#### DATA EXTRACT

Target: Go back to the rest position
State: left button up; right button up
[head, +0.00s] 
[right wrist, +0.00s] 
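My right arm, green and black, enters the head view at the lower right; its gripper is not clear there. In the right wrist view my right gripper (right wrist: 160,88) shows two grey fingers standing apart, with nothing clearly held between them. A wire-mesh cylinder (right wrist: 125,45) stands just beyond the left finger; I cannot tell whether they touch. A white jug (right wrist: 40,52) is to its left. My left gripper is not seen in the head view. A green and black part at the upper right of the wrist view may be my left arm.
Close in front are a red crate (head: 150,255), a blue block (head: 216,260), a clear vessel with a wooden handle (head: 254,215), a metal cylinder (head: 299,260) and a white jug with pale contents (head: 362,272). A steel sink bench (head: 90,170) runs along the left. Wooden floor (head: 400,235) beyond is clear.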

########

### WRITTEN EXERCISE
Using the data above, repeat every line exactly.

### OUTPUT OF THE TASK
Target: Go back to the rest position
State: left button up; right button up
[head, +0.00s] 
[right wrist, +0.00s] 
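My right arm, green and black, enters the head view at the lower right; its gripper is not clear there. In the right wrist view my right gripper (right wrist: 160,88) shows two grey fingers standing apart, with nothing clearly held between them. A wire-mesh cylinder (right wrist: 125,45) stands just beyond the left finger; I cannot tell whether they touch. A white jug (right wrist: 40,52) is to its left. My left gripper is not seen in the head view. A green and black part at the upper right of the wrist view may be my left arm.
Close in front are a red crate (head: 150,255), a blue block (head: 216,260), a clear vessel with a wooden handle (head: 254,215), a metal cylinder (head: 299,260) and a white jug with pale contents (head: 362,272). A steel sink bench (head: 90,170) runs along the left. Wooden floor (head: 400,235) beyond is clear.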

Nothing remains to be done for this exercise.